A university professor of mine once made the point that we must be cautious in judging the past by the moral standards of the present. History is replete with examples of civilisations, cultures, and countries whose greatness was built on the backs of those deemed to be lesser persons… if they were even considered persons at all. Concepts like civil rights, gender and racial equality, and crimes against humanity are recent inventions to atone for these sins. Even then, monuments to men who committed heinous acts during less enlightened times still stand. But how do we reconcile with those historical figures whose achievements are exulted while their misdeeds are conveniently glossed over?
Take Julius Caesar; one Roman historian writing in the 1st century A.D. described his conquest of Gaul (58 – 50 B.C.) as killing one million “barbarians” and enslaving a million more. Caesar even goes on to overthrow the Republic and has himself declared dictator for life. Not to mention he was also a serial philanderer. Yet he is regarded as one of history’s most notable figures.
Granted, Caesar’s bloody exploits happened two thousand years ago; so it’s hard to imagine someone holding a grudge because of what happened to their (very) distant ancestors. But what about injustices that happened two centuries ago, the effects of which still resonate to this day?
The recent discourse on institutional racism in the United States has rekindled the call for the removal of statues and the renaming of landmarks that glorify its antebellum period. A similar call is being made in countries who have either suffered or benefited from colonialism. For historical figures whose likenesses and names have been etched into stone or metal, if they owned slaves, supported slavery, or espoused racist ideologies, they are now in the crosshairs of public outrage. Municipal authorities have been forced to decide on the fate of these monuments… before the mob takes matters into their own hands. Extreme voices want them destroyed. Moderates and academics have suggested that they be placed in museums.
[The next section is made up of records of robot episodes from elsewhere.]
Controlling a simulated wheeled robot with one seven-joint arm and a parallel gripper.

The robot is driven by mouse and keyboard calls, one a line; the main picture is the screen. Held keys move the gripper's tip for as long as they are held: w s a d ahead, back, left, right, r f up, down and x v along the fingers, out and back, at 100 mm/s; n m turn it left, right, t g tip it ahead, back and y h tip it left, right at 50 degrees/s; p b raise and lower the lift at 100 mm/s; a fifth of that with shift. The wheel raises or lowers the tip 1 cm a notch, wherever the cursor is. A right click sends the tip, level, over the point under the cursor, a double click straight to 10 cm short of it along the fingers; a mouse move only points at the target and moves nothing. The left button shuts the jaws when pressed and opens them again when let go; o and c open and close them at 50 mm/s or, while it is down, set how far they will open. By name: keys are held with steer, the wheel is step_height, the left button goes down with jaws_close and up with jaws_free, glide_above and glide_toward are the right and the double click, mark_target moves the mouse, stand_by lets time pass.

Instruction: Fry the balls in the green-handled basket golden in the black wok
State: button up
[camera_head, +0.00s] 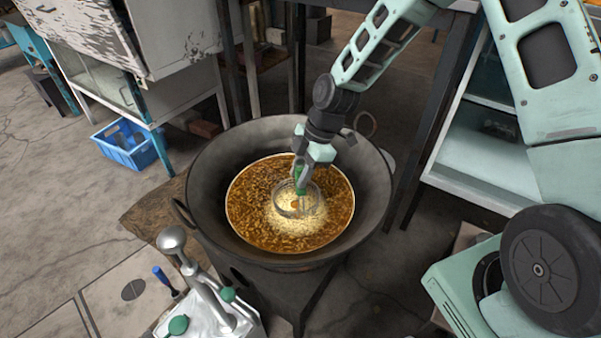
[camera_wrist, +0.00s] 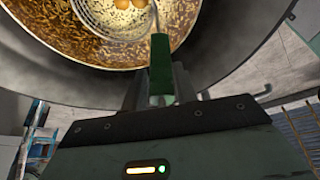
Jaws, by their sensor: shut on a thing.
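The black wok (camera_head: 209,165) stands in the middle of the head view, holding bubbling golden-brown oil (camera_head: 258,187). The basket (camera_head: 280,204) sits in the oil near its centre, with pale foam around it. My gripper (camera_head: 301,181) is shut on the basket's green handle (camera_wrist: 161,70), above the oil. In the wrist view the handle runs up between my fingers to the wire basket (camera_wrist: 95,22). A few golden-orange balls (camera_wrist: 122,4) show inside it at the top edge. The rest of the basket is cut off there.
A metal press-like tool with green knobs (camera_head: 208,297) stands in front of the wok at lower left, beside a blue-handled tool (camera_head: 165,279). A blue crate (camera_head: 128,146) lies on the floor at left. A pale shelf (camera_head: 480,170) stands right of the wok.

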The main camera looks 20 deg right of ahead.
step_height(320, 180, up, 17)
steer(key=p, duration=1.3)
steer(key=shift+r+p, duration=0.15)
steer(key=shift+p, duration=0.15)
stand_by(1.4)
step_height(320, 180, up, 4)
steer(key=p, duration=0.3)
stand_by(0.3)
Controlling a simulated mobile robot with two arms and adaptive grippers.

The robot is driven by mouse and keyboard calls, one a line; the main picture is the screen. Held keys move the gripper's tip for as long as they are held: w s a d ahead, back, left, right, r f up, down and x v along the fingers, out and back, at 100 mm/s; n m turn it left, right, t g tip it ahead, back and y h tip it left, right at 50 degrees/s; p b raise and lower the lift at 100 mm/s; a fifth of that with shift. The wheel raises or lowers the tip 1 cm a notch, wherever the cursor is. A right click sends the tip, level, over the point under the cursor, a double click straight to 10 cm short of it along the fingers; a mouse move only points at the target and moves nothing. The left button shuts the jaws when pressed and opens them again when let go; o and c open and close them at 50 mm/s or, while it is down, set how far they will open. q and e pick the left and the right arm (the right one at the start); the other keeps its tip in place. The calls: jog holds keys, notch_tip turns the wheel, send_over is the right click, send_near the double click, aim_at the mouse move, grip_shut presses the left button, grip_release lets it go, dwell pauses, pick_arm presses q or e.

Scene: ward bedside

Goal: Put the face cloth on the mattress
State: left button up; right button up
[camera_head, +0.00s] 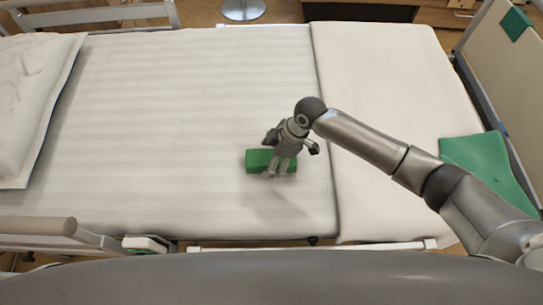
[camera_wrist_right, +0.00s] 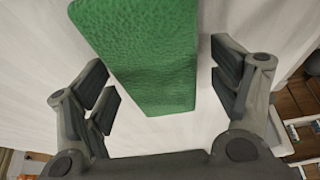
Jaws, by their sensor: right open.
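The face cloth (camera_head: 256,161) is a green, folded, block-shaped piece with a textured surface. It lies on the white striped mattress (camera_head: 190,110), a little left of the folded blanket's edge. My right gripper (camera_head: 280,171) is open right over its right part and hides some of it. In the right wrist view the cloth (camera_wrist_right: 140,45) shows between the spread fingers, with a gap on each side; the fingers do not appear closed on it. My left gripper is not in view.
A white pillow (camera_head: 35,95) lies at the left end. A smooth off-white blanket (camera_head: 385,65) covers the right part of the bed. A larger green cloth (camera_head: 485,165) lies at the foot end. Bed rails (camera_head: 40,228) stand at the near left. The mattress middle is clear.

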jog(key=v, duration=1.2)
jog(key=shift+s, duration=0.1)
And there are those who believe they should remain where they are.
In seeking a resolution it is important to examine the individual who is honoured and why. Go back far enough into someone’s past and you’re bound to find something about them – something they said or did – that is reprehensible. Nobody is perfect, least of all historical figures the likes of Columbus, Churchill, and Gandhi. Now, it’s easy for us to pass judgement on them, especially with our modern sensibilities of right and wrong. But we have to remember that they were a product of their time. To the Eurocentric Columbus, the naked Amerindians appeared as primitive, heathen savages. To the arrogant Churchill, the might of the British Empire was proof of the superiority of the white race. Even Gandhi, who like most Indians living throughout the Empire, once thought disparagingly about Africans. But he outgrew that racism and fought against discrimination in all forms. Does his past diminish his achievement and reputation? I’m willing to bet most people will give him a pass.
And therein lies the problem. We shouldn’t view these men as being wholly and solely good or bad; that’s an oversimplification that’s not fair to them. Furthermore, in weighing their accomplishments against their misdeeds, we can’t tilt the scales using modern standards – ours is a different time to theirs.
That being said, we must also identify the purpose of the monuments themselves. Remember, this debate is the result of what’s going on in America’s southern states. Confederate statues and memorials serve a dual purpose, both of which are insidious. They promote the “Lost Cause” narrative – romanticising the Civil War as a heroic and righteous stand by the Confederates to protect states’ rights (that right being to own slaves). Also, the majority of these monuments were erected/established during the Jim Crow era and the Civil Rights Movement. This was a way (for the south) to reinforce segregation and white supremacy. That’s integral to the reasoning as to why they should be removed.
I wish there was an easy answer here… As a student of history, I can recognise and appreciate both the good and the bad that these monuments embody. Do I think they should be all removed? No. Do I think some of them should be removed? Definitely – YES. I’d like to think that we, whether its the collective denizens of a city, state, or country, are capable of thinking logically, humanely, and respectfully about what each monument represents and decide what to do with them. We shouldn’t get carried away in our attempts to sanitise the past. There’s a difference in honouring and remembering. Some historical figures deserved to be honoured, but all deserved to be remembered – both for the good and for the bad things they did.